TASK STATEMENT:
Output the data exactly, with every line intact.
━━ SUPPLIED DATA ━━
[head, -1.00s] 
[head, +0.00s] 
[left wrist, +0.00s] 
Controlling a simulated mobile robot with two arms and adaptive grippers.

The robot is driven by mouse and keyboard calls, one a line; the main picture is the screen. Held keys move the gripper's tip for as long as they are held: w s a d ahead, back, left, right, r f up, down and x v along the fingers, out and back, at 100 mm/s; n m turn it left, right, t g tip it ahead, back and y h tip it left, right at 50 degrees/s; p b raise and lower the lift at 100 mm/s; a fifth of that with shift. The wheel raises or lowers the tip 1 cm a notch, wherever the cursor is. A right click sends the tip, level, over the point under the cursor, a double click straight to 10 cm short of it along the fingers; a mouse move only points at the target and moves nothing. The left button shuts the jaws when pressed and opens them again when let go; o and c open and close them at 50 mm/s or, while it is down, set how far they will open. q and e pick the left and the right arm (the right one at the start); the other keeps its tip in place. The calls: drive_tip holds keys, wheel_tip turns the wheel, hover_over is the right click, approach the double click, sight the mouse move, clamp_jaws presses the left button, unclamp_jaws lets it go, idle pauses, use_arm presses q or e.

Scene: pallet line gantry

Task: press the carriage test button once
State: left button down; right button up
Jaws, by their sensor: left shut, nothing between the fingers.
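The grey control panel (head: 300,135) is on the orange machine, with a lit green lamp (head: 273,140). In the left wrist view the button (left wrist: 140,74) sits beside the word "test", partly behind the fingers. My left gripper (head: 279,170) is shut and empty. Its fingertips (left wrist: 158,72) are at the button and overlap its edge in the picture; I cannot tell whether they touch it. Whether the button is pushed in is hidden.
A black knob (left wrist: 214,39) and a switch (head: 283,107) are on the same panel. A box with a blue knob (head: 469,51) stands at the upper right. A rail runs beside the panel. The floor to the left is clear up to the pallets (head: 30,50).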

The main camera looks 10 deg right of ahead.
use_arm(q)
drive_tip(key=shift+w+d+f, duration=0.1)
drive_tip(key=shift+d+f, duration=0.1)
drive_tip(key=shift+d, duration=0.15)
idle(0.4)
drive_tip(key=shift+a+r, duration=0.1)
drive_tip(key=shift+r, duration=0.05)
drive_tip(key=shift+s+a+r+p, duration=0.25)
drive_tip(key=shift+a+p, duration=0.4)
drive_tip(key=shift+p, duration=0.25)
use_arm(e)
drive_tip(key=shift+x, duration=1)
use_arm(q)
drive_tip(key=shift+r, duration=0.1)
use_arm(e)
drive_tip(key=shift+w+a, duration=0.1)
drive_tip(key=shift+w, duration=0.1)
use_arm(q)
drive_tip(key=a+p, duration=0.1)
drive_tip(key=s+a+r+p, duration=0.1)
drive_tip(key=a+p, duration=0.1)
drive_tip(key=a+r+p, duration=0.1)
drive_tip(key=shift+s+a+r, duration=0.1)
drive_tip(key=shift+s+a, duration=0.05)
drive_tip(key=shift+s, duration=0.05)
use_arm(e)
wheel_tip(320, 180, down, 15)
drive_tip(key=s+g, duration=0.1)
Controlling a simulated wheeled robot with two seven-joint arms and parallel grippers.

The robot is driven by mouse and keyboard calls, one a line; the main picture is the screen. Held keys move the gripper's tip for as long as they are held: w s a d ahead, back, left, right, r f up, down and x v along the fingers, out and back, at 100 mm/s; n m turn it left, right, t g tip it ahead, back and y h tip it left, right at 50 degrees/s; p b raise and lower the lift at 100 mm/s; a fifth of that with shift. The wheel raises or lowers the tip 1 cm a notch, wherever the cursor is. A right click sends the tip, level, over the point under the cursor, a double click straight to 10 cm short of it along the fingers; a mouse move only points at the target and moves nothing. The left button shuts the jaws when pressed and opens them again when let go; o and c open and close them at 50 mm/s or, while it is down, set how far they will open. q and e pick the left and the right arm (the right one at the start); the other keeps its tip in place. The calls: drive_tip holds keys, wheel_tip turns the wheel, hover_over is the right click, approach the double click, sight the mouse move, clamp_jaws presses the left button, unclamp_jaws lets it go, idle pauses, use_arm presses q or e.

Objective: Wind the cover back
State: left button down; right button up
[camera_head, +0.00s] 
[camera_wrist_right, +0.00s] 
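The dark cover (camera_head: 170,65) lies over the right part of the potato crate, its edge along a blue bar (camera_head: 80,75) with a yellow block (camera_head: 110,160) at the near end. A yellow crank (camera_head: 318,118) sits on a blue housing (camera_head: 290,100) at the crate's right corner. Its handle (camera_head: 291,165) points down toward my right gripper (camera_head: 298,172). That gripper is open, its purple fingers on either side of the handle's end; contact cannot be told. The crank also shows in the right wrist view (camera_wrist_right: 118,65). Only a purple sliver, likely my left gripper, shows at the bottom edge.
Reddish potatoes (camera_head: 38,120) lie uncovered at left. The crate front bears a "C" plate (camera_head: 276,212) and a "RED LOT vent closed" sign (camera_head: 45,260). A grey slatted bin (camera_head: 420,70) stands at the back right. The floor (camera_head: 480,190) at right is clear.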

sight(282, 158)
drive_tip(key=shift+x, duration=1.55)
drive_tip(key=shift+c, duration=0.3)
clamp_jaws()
━━━
TASK RESULT:
[head, -1.00s] 
[head, +0.00s] 
[left wrist, +0.00s] 
Controlling a simulated mobile robot with two arms and adaptive grippers.

The robot is driven by mouse and keyboard calls, one a line; the main picture is the screen. Held keys move the gripper's tip for as long as they are held: w s a d ahead, back, left, right, r f up, down and x v along the fingers, out and back, at 100 mm/s; n m turn it left, right, t g tip it ahead, back and y h tip it left, right at 50 degrees/s; p b raise and lower the lift at 100 mm/s; a fifth of that with shift. The wheel raises or lowers the tip 1 cm a notch, wherever the cursor is. A right click sends the tip, level, over the point under the cursor, a double click straight to 10 cm short of it along the fingers; a mouse move only points at the target and moves nothing. The left button shuts the jaws when pressed and opens them again when let go; o and c open and close them at 50 mm/s or, while it is down, set how far they will open. q and e pick the left and the right arm (the right one at the start); the other keeps its tip in place. The calls: drive_tip holds keys, wheel_tip turns the wheel, hover_over is the right click, approach the double click, sight the mouse move, clamp_jaws presses the left button, unclamp_jaws lets it go, idle pauses, use_arm presses q or e.

Scene: pallet line gantry

Task: press the carriage test button once
State: left button down; right button up
Jaws, by their sensor: left shut, nothing between the fingers.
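The grey control panel (head: 300,135) is on the orange machine, with a lit green lamp (head: 273,140). In the left wrist view the button (left wrist: 140,74) sits beside the word "test", partly behind the fingers. My left gripper (head: 279,170) is shut and empty. Its fingertips (left wrist: 158,72) are at the button and overlap its edge in the picture; I cannot tell whether they touch it. Whether the button is pushed in is hidden.
A black knob (left wrist: 214,39) and a switch (head: 283,107) are on the same panel. A box with a blue knob (head: 469,51) stands at the upper right. A rail runs beside the panel. The floor to the left is clear up to the pallets (head: 30,50).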

The main camera looks 10 deg right of ahead.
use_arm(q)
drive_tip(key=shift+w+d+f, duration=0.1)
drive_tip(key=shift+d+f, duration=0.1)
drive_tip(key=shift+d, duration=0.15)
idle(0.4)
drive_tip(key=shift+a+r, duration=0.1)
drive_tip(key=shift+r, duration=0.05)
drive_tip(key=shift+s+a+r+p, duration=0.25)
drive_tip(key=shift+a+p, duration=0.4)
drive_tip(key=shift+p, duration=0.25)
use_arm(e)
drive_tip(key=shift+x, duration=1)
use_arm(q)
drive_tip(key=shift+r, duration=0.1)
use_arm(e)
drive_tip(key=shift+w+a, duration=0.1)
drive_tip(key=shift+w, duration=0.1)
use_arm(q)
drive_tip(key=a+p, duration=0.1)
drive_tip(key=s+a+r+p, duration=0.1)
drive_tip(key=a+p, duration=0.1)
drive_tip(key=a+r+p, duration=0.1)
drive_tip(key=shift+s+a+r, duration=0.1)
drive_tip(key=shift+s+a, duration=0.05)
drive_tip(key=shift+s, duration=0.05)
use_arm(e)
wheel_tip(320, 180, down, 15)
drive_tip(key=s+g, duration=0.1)
Controlling a simulated wheeled robot with two seven-joint arms and parallel grippers.

The robot is driven by mouse and keyboard calls, one a line; the main picture is the screen. Held keys move the gripper's tip for as long as they are held: w s a d ahead, back, left, right, r f up, down and x v along the fingers, out and back, at 100 mm/s; n m turn it left, right, t g tip it ahead, back and y h tip it left, right at 50 degrees/s; p b raise and lower the lift at 100 mm/s; a fifth of that with shift. The wheel raises or lowers the tip 1 cm a notch, wherever the cursor is. A right click sends the tip, level, over the point under the cursor, a double click straight to 10 cm short of it along the fingers; a mouse move only points at the target and moves nothing. The left button shuts the jaws when pressed and opens them again when let go; o and c open and close them at 50 mm/s or, while it is down, set how far they will open. q and e pick the left and the right arm (the right one at the start); the other keeps its tip in place. The calls: drive_tip holds keys, wheel_tip turns the wheel, hover_over is the right click, approach the double click, sight the mouse move, clamp_jaws presses the left button, unclamp_jaws lets it go, idle pauses, use_arm presses q or e.

Objective: Wind the cover back
State: left button down; right button up
[camera_head, +0.00s] 
[camera_wrist_right, +0.00s] 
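The dark cover (camera_head: 170,65) lies over the right part of the potato crate, its edge along a blue bar (camera_head: 80,75) with a yellow block (camera_head: 110,160) at the near end. A yellow crank (camera_head: 318,118) sits on a blue housing (camera_head: 290,100) at the crate's right corner. Its handle (camera_head: 291,165) points down toward my right gripper (camera_head: 298,172). That gripper is open, its purple fingers on either side of the handle's end; contact cannot be told. The crank also shows in the right wrist view (camera_wrist_right: 118,65). Only a purple sliver, likely my left gripper, shows at the bottom edge.
Reddish potatoes (camera_head: 38,120) lie uncovered at left. The crate front bears a "C" plate (camera_head: 276,212) and a "RED LOT vent closed" sign (camera_head: 45,260). A grey slatted bin (camera_head: 420,70) stands at the back right. The floor (camera_head: 480,190) at right is clear.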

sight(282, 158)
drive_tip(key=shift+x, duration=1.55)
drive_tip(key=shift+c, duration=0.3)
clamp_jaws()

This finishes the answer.